WHAT YOU HAVE TO DO:
The required output is a word-for-word copy of the lines from the line bearing "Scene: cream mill" through the line bearing "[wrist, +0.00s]", inclusive, and no other lines.

--- BEGIN MATERIAL PROVIDED ---

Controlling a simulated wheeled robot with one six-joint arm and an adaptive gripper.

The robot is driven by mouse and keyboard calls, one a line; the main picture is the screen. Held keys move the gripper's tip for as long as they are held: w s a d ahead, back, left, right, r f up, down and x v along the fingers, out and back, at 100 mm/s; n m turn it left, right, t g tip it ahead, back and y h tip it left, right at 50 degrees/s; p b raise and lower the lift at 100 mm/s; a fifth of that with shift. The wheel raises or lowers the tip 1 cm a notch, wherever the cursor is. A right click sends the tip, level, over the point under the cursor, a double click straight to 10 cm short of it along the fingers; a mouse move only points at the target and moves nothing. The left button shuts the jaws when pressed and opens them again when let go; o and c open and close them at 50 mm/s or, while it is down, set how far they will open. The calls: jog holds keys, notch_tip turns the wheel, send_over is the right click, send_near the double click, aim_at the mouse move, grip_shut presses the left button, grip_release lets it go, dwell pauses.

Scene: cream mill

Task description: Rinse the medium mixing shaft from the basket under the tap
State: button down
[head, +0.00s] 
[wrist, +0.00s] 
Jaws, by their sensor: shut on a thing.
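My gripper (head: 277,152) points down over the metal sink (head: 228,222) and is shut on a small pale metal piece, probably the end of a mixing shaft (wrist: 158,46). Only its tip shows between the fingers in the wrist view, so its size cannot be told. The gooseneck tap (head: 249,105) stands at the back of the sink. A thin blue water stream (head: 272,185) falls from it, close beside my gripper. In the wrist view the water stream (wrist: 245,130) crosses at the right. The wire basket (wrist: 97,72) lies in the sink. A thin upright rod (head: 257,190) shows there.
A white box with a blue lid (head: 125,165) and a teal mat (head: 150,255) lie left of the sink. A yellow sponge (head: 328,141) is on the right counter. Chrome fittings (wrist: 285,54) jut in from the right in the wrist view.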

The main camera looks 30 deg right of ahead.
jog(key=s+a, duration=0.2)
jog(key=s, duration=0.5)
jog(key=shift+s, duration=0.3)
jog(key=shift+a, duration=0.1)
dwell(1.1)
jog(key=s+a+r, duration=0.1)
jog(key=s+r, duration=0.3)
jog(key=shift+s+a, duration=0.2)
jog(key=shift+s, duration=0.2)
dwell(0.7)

--- END MATERIAL PROVIDED ---

RESULT OF THE TASK:
Scene: cream mill

Task description: Rinse the medium mixing shaft from the basket under the tap
State: button down
[head, +0.00s] 
[wrist, +0.00s] 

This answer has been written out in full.